EXERCISE
Please output every line of the material as it stands, without the pictures.
★ ★ ★ ★ ★ ★ ★
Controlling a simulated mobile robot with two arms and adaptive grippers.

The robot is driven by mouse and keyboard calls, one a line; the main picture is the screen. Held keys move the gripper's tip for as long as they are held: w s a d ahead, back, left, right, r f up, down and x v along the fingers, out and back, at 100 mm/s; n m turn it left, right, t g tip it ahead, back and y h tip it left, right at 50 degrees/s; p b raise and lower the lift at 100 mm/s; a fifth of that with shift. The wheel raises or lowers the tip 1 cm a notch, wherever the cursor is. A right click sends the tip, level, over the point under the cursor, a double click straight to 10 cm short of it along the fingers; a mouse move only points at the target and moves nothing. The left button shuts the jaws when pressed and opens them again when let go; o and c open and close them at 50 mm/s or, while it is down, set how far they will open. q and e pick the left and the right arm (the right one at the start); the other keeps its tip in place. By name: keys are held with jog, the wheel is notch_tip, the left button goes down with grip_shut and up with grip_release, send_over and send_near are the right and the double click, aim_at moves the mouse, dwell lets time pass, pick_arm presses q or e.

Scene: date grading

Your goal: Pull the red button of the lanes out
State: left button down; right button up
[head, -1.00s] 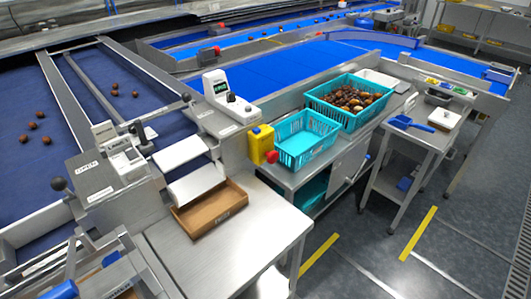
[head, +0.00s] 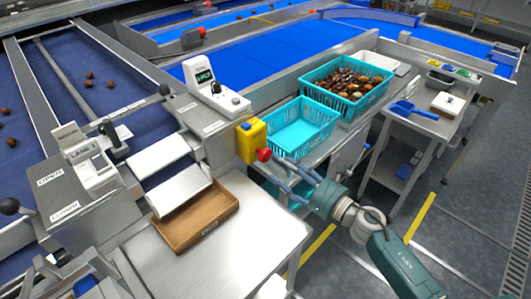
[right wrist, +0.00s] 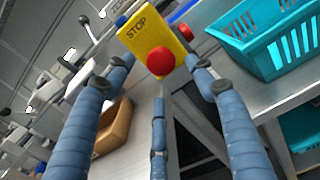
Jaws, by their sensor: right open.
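The red button (head: 264,154) sticks out of the front of the yellow stop box (head: 250,138), which is fixed to the side of the lane frame. In the right wrist view the red button (right wrist: 161,61) shows as a round knob on the yellow box (right wrist: 148,38) marked STOP. My right gripper (head: 285,172) reaches in from the lower right with its blue fingers pointing at the button. The fingers are open and spread around the button's line, apparently apart from it. My left gripper is not in view.
A turquoise empty crate (head: 301,128) stands just right of the box, and a crate of dates (head: 348,88) behind it. A brown tray (head: 195,215) lies on the steel table (head: 235,245) to the left. Another red button (right wrist: 182,30) shows behind the box.

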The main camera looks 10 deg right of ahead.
★ ★ ★ ★ ★ ★ ★
SOLVED PROBLEM
Controlling a simulated mobile robot with two arms and adaptive grippers.

The robot is driven by mouse and keyboard calls, one a line; the main picture is the screen. Held keys move the gripper's tip for as long as they are held: w s a d ahead, back, left, right, r f up, down and x v along the fingers, out and back, at 100 mm/s; n m turn it left, right, t g tip it ahead, back and y h tip it left, right at 50 degrees/s; p b raise and lower the lift at 100 mm/s; a fifth of that with shift. The wheel raises or lowers the tip 1 cm a notch, wherever the cursor is. A right click sends the tip, level, over the point under the cursor, a double click straight to 10 cm short of it along the fingers; a mouse move only points at the target and moves nothing. The left button shuts the jaws when pressed and opens them again when let go; o and c open and close them at 50 mm/s or, while it is down, set how far they will open. q and e pick the left and the right arm (the right one at the start); the other keeps its tip in place. By name: keys are held with jog, the wheel is notch_tip, the left button goes down with grip_shut and up with grip_release, send_over and send_near are the right and the double click, aim_at moves the mouse, dwell lets time pass, pick_arm presses q or e.

Scene: date grading

Your goal: Pull the red button of the lanes out
State: left button down; right button up
[head, -1.00s] 
[head, +0.00s] 
[right wrist, +0.00s] 
Jaws, by their sensor: right open.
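The red button (head: 264,154) sticks out of the front of the yellow stop box (head: 250,138), which is fixed to the side of the lane frame. In the right wrist view the red button (right wrist: 161,61) shows as a round knob on the yellow box (right wrist: 148,38) marked STOP. My right gripper (head: 285,172) reaches in from the lower right with its blue fingers pointing at the button. The fingers are open and spread around the button's line, apparently apart from it. My left gripper is not in view.
A turquoise empty crate (head: 301,128) stands just right of the box, and a crate of dates (head: 348,88) behind it. A brown tray (head: 195,215) lies on the steel table (head: 235,245) to the left. Another red button (right wrist: 182,30) shows behind the box.

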The main camera looks 10 deg right of ahead.

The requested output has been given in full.